Location: internal/layout/bsp.go:90-100 Binary Space Partitioning (BSP) provides flexible window tiling: 
type BSPTree struct {
    Root        *TileNode      // Root of the tree
    WindowCount int            // Number of windows
}

type TileNode struct {
    Parent     *TileNode   // Parent node
    Left       *TileNode   // Left/Top child
    Right      *TileNode   // Right/Bottom child
    WindowID   int         // Window ID (leaf nodes)
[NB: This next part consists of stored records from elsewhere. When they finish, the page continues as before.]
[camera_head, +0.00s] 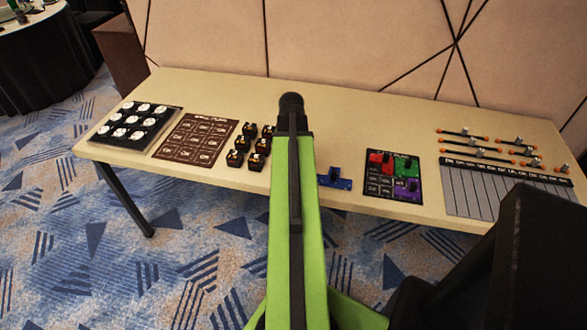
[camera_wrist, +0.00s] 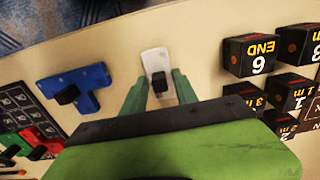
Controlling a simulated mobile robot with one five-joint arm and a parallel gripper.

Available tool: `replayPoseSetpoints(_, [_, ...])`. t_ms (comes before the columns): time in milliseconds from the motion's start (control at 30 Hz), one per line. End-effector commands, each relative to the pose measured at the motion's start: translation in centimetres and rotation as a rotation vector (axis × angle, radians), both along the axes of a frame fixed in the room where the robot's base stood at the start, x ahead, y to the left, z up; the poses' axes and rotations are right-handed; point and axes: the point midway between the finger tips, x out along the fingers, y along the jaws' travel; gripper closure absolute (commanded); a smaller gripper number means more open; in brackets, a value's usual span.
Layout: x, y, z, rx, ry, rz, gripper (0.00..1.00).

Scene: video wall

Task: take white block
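The white block (camera_wrist: 155,59) is a small flat white piece with a dark knob, lying on the table in the wrist view. My gripper (camera_wrist: 158,84) is open, with its two green fingers spread. The fingertips are on either side of the dark knob, with a gap to each finger. I cannot tell how high the fingertips are above the table. In the head view my green arm covers this part of the table, so the white block and the fingertips are hidden there.
A blue block (camera_head: 334,179) lies right of my arm, beside a board with red, green and purple blocks (camera_head: 393,176). Several black cubes (camera_head: 249,146) stand left of it. Farther left are a brown board (camera_head: 196,139) and a black tray (camera_head: 160,130). Sliders and a grey board (camera_head: 500,194) are right.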

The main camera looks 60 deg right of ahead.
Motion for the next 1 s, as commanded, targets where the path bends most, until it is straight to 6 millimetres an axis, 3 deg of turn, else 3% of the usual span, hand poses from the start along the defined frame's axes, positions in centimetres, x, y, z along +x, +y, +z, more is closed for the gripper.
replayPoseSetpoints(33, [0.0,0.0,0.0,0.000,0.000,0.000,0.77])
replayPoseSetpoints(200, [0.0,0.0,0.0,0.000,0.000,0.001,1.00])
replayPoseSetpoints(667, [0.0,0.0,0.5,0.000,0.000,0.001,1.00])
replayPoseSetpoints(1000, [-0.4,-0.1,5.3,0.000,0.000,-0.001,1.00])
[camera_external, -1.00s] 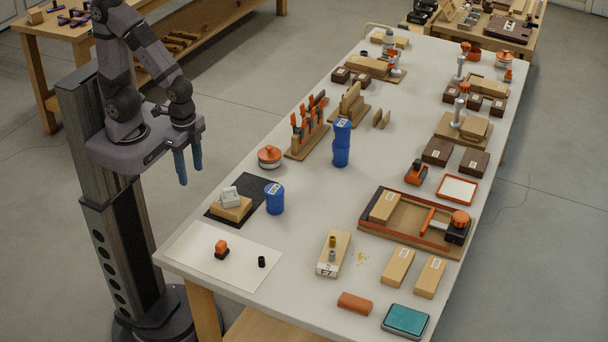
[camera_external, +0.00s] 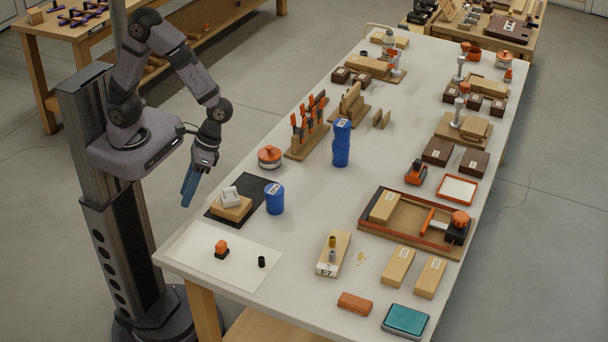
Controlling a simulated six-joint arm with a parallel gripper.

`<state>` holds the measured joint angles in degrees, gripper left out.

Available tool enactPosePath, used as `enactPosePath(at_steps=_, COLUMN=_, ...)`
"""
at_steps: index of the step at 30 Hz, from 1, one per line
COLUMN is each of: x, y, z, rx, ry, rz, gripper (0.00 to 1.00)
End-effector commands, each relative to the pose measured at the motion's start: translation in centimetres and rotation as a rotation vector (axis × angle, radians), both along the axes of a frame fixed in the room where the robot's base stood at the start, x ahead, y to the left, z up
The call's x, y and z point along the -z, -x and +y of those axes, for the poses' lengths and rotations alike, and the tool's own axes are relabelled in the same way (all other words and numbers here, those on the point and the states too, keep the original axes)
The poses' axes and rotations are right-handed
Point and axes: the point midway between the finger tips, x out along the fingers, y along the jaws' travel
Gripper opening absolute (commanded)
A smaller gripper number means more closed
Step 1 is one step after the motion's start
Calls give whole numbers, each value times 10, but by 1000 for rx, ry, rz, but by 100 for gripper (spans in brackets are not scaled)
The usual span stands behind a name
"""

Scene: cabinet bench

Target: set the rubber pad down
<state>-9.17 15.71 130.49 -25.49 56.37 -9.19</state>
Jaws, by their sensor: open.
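My gripper (camera_external: 188,188), with blue fingers, hangs off the left edge of the bench, left of the black sheet. It is open and I see nothing held in it. I cannot tell for sure which thing is the rubber pad. A thin black sheet (camera_external: 262,190) lies flat on the bench and may be it. A wooden block (camera_external: 233,212) with a small white piece (camera_external: 230,196) on top stands on its left part and hides some of it. A teal-topped pad (camera_external: 405,319) lies at the near right corner of the bench.
A blue cup (camera_external: 274,198) stands at the black sheet's right side. A white sheet (camera_external: 190,247) with an orange-topped stamp (camera_external: 221,249) and a small black cylinder (camera_external: 262,262) lies in front. A round orange-topped pot (camera_external: 269,157) stands behind.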

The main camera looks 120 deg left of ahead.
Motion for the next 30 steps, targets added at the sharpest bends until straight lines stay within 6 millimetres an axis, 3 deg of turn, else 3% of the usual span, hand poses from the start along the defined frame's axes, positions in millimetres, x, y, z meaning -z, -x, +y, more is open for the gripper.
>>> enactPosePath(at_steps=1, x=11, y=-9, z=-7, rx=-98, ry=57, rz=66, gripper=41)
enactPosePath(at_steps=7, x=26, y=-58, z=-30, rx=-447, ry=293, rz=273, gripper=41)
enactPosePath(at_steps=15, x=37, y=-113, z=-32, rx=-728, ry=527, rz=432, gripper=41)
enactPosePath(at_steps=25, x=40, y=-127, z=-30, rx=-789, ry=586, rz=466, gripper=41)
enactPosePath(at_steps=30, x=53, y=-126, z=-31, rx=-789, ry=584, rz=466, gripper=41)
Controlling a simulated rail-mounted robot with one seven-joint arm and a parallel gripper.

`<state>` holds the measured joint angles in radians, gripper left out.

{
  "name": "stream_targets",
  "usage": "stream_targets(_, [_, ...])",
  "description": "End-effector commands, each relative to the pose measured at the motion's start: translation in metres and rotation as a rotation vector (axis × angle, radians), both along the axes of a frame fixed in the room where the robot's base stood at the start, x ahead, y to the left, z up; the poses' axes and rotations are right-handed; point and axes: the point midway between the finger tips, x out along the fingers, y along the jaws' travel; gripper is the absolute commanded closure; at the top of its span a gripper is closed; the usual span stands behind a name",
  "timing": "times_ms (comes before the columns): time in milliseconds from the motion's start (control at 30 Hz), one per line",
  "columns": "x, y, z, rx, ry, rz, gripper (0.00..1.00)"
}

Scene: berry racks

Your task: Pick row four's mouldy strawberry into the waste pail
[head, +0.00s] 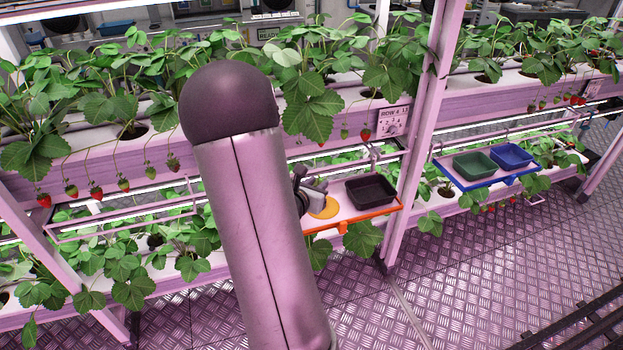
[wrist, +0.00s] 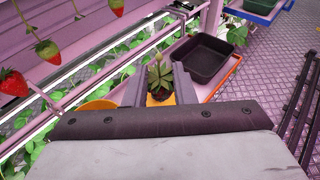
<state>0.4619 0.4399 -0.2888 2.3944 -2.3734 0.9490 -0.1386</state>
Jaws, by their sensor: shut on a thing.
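My gripper (wrist: 158,84) is shut on a berry (wrist: 160,76) whose green leafy cap faces the wrist camera. The fruit's skin is mostly hidden, so I cannot see any mould on it. In the head view my gripper (head: 314,196) is partly behind my arm, above the left part of an orange-rimmed tray (head: 350,226). A black open container (head: 371,191), the only pail-like thing on this tray, stands just right of the gripper. In the wrist view the container (wrist: 206,60) is ahead and to the right, and its visible inside looks empty.
A sign reading ROW 4 (head: 392,121) hangs on the planter above. Red berries (wrist: 12,83) hang at left in the wrist view. A pink post (head: 412,150) separates this tray from a blue tray with green (head: 474,165) and blue (head: 511,155) tubs.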

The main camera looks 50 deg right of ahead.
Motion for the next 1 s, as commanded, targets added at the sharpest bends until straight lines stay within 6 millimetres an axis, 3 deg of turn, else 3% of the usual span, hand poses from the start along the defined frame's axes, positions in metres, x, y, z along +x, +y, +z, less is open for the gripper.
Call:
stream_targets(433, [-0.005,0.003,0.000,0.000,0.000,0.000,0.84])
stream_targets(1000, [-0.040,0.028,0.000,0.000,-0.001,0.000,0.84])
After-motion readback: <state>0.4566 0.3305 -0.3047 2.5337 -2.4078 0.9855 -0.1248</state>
    SplitType  SplitType   // Vertical or Horizontal
    SplitRatio float64     // Split position (0.0-1.0)
}
Insertion schemes:
  • Spiral: Alternating vertical/horizontal splits (bspwm-style)
  • Longest Side: Split along longest dimension
  • Alternate: Strict vertical/horizontal alternation
Operations:
  • Insert window: tree.InsertWindow(id, scheme)
  • Remove window: tree.RemoveWindow(id)
  • Apply layout: tree.ApplyLayout(rect)
  • Rotate splits: tree.Rotate(direction)
See /features/tiling for user guide.